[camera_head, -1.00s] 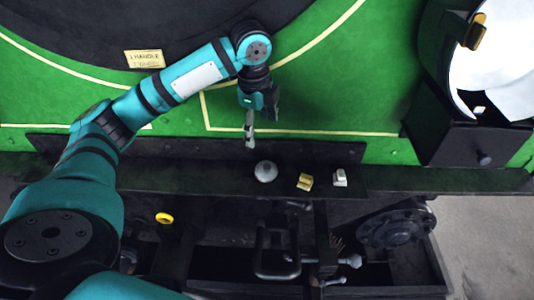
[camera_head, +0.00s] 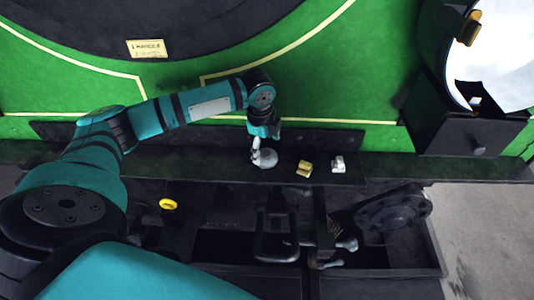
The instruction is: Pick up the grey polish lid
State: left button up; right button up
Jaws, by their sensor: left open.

__Directive__.
Reproduce the data word for word, excluding its pictures.

__Exercise response__.
[camera_head, -1.00s] 
[camera_head, +0.00s] 
The instruction is: Pick up the grey polish lid
State: left button up; right button up
Jaws, by their sensor: left open.

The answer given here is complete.